In the Europe, Middle East and Africa region, the U.K. grew in the high-single digits and Continental Europe grew in the midsingle digits. The Middle East returned to growth in the second quarter, but was negative in the half overall, Burberry said.
The U.S. grew in the low-single digits with a consistent performance across quarters, while Canada and Brazil saw improved trends in the second quarter.
Rogerio Fujimori of Royal Bank of Canada said first-half sales were better than expected, driven by wholesale and retail alike.
He said Burberry management has made “good progress so far” building the foundation to revitalize the brand, but problems could be brewing.
“Burberry is now up against a less favorable external and competitive backdrop at a time when it has to show the market that it is on track to significantly accelerate top-line growth and expand margins from full-year 2021 onward. Brand heat is improving, but we are unsure that it is strong enough to take market share from the sector winners,” he said.
Gobbetti’s overarching goal for Burberry is to reverse the trend of slower growth compared with the brand’s luxury peers. Over the next three years, he is looking to achieve “high-single-digit” revenue growth — higher than the 4 to 5 percent that Bain has projected for the sector in the medium term — and “meaningful” operating margin expansion.
In the first six months, men’s wear was the fastest-moving category, with 12 percent growth, followed by children’s wear with 10 percent and women’s wear with 8 percent. Accessories declined by 2 percent as Burberry continues to phase in new bag styles, including the TB Monogram, Lola and Title — and shift the old styles out.
“We have transformed the offer, and accessories are getting better traction. We are making some of those (new bag) shapes into the pillars, the icons of the future,” said Gobbetti. “We are turning a corner.”
Riccardo Tisci’s collections, meanwhile, delivered “strong double-digit growth” with his new designs now accounting for 70 percent of Burberry’s retail offer. By the end of fiscal 2020 that figure will jump to 80 percent. The remaining retail offer is made up of merchandise designed under former president and chief creative officer Christopher Bailey, who left Burberry in early 2018.
Asked how Tisci’s plan to dress “mothers and daughters, fathers and sons” was developing, Gobbetti said men’s is “working well across the categories, and across the generations of customers, both the tailored part and the more casual, sporty part.”
He said Burberry was particularly strong in the jersey category for men and women (no surprise, given the monthly drops of B Series hoodies and streetwear that Tisci introduced shortly after he arrived). The brand continues to build up apparel categories for women beyond outerwear, such as tops, skirts, knitwear and trousers, Gobbetti added.
On Thursday, Burberry also said it had inked an exclusive deal with Tencent, parent of WeChat, to develop social retail in the all-important Chinese market.

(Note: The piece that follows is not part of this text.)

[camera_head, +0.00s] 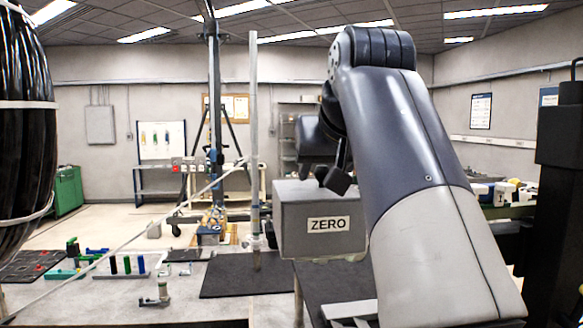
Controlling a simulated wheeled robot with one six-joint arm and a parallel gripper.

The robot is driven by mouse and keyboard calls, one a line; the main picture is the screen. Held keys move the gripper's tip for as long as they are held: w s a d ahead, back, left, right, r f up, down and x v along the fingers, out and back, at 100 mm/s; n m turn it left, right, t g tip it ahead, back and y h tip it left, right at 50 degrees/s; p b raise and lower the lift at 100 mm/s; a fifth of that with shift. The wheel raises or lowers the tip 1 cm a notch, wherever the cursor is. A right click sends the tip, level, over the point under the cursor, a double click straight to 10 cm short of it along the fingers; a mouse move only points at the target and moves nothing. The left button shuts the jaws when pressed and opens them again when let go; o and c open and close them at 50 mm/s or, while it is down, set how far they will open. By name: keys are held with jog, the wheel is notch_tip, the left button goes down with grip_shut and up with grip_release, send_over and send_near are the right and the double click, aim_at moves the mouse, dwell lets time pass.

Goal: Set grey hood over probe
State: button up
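The grey hood (290,236) is a box with a "ZERO" label on its front, right of centre. My gripper (336,178) is dark and is at the hood's top, partly hidden by my arm. I cannot tell whether its fingers hold the hood or are open. The hood's underside is near a dark surface, and I cannot tell whether it touches it. A tall pale upright rod (254,130), which may be the probe, has a brownish lower end at the black mat (222,283). The rod stands left of the hood, apart from it in the picture.
A grey bench (200,306) bears a rack of coloured cylinders (125,268) and a small metal fitting (160,293) at left. A thin pale rod (150,213) slants across the left side. A large black ribbed coil (22,120) fills the left edge. A dark column (560,200) stands at right.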

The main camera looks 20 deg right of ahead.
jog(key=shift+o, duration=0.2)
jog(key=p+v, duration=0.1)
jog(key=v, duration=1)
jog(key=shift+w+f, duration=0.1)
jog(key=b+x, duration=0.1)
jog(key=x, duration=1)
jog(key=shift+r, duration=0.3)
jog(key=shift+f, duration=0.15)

Chinese consumers – whether they are shopping at home or abroad – generate around 40 percent of Burberry’s overall revenue.

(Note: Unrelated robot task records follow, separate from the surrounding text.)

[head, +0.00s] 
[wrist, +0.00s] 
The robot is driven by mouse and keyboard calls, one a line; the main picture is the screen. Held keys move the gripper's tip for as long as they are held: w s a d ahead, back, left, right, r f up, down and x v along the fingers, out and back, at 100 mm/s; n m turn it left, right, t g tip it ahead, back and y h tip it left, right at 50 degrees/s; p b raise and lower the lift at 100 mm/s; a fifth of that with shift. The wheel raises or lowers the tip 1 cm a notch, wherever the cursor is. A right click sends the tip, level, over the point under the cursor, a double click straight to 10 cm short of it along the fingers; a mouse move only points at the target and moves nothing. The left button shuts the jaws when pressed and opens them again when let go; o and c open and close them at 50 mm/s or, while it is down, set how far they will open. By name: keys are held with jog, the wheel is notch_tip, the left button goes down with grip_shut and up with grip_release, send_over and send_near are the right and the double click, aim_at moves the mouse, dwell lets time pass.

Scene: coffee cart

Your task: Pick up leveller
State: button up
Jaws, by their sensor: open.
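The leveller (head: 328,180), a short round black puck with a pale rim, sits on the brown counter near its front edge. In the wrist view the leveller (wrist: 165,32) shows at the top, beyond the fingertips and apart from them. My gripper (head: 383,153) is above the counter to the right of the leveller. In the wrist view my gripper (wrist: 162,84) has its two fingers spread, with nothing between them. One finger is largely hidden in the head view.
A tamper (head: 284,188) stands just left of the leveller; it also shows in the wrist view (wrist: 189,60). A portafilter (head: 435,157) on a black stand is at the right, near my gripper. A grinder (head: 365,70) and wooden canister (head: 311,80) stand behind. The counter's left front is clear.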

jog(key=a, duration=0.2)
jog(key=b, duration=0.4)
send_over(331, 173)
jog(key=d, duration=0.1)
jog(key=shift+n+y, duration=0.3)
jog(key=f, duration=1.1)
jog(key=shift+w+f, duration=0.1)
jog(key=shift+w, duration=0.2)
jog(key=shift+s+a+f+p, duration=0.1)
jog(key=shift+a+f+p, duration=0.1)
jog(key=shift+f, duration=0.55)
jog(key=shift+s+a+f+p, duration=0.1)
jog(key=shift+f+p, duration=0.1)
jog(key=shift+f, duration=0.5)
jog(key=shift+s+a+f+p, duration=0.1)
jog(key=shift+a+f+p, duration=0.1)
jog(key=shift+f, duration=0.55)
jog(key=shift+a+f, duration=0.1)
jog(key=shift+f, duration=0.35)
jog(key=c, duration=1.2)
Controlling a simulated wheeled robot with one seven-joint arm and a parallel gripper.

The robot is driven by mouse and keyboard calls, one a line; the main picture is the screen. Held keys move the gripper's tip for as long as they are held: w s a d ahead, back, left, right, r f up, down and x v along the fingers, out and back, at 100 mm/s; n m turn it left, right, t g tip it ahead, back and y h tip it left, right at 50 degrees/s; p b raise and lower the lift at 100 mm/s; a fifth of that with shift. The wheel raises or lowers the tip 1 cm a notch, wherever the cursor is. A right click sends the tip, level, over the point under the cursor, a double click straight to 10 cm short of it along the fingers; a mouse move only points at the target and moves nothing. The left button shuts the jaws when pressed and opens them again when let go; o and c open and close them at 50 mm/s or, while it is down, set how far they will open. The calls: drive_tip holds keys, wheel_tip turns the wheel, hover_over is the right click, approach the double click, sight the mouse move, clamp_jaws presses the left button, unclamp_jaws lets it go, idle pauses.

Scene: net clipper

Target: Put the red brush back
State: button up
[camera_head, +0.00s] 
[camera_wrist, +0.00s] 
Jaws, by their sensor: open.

Burberry said it will pioneer a concept with Tencent that blends social media and retail “to create digital and physical spaces for engaged communities to interact, share and shop.”

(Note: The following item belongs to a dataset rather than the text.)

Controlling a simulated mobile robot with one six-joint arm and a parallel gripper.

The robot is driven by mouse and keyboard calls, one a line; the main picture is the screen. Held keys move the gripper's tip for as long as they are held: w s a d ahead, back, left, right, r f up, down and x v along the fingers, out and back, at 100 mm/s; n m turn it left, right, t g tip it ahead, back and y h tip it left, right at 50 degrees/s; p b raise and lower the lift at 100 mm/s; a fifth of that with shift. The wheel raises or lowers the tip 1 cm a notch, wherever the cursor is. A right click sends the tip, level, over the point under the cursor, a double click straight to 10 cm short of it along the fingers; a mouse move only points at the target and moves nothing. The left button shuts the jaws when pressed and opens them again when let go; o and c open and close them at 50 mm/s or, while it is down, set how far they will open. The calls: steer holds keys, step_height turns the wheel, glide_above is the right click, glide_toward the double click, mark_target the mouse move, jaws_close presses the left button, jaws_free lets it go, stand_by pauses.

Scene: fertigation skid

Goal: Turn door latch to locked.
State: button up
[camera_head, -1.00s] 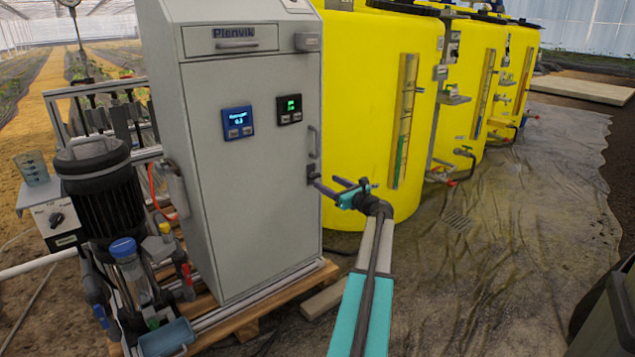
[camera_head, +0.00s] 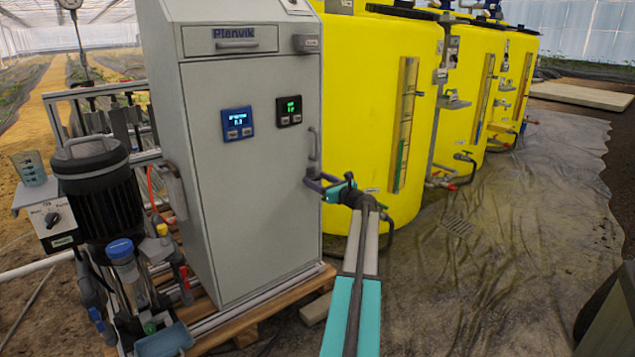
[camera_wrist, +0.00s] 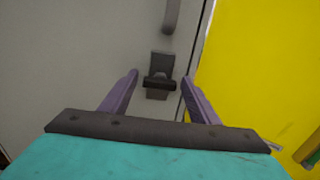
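The door latch (camera_wrist: 160,83) is a small dark grey fitting with a darker crossbar lying about level, near the right edge of the pale grey cabinet door (camera_head: 245,170). In the head view it is small and partly covered by my fingers, so its setting is hard to read there. My gripper (camera_wrist: 160,77) is open, its two purple fingers spread either side of the latch in the wrist view. A gap shows on both sides of the crossbar, so I see no grip. In the head view my gripper (camera_head: 318,182) is at the door's right edge, below the door handle (camera_head: 313,143).
Yellow tanks (camera_head: 375,90) stand close on the right of the cabinet. A black-topped pump (camera_head: 95,190) and pipes are at the left. The cabinet rests on a wooden pallet (camera_head: 270,312). The grey ground sheet (camera_head: 500,240) at right is mostly clear.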

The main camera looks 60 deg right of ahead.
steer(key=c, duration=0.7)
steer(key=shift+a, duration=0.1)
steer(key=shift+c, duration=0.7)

The brand plans to open a store in Shenzhen the first half of next year, supported by Tencent technology. It will aim to offer “unique experiences” that connect luxury customers’ social and online lives to their physical environments.
Tencent’s mini-programs have proven extremely successful for many luxury brands looking to target Chinese consumers.
The Tencent deal is the latest part of Burberry’s digital push. Last month in London, Burberry introduced Bounce, an online game that allows users to play — and potentially win — a puffer jacket. The idea followed a successful Burberry game in China that uses the WeChat mini-progam framework.
Gobbetti said social media is becoming an important part of the luxury customer’s journey, particularly in the “inspiration phase,” when customers are browsing and learning about brands. “Retail needs to keep pace with this, and China was the obvious place to start. It is one of the leading hubs for innovation and technology, and Chinese consumers are some of the highest users of social media.”
During Thursday’s analyst presentation, Gobbetti was upbeat about the brand’s dynamism and its transformation, despite the drag from Hong Kong and the waning impact of the weaker, post-Brexit pound.
“We are very pleased with where we are today, and we see a brand that’s much more energized,” that appeals to existing and new customers across the geographies. “We are looking forward with a lot of optimism,” he said.
The second half will certainly bring a slew of challenges: Brown said adjusted operating profits now get a boost of just 4 million pounds from currency exchange rates, compared with the previously stated 15 million pounds. Based on Nov. 1 spot rates, revenue will get a 13 million pound boost from exchange rates.
And Hong Kong is expected to remain under pressure.
Asked whether Burberry could ramp up its online offer and digital marketing to circumvent the protests and disruption in Hong Kong, Gobbetti said the in-store experience still reigns supreme — even for the young, digitally minded customers who love nothing more than to explore their favorite brands online.
“For Chinese customers, it’s an experience to go to Hong Kong to shop. It’s not just a play on a price differential. You have the experience of the store, that relationship with the salespeople. If there’s a new collection that’s just been delivered to the store, of course you can shop it online, but that doesn’t completely fulfill all the elements that go into the (shopping) experience.”
Gobbetti also said it’s unlikely that local customers are even in the mood to shop. “Probably, they have more important thoughts in their heads than shopping.”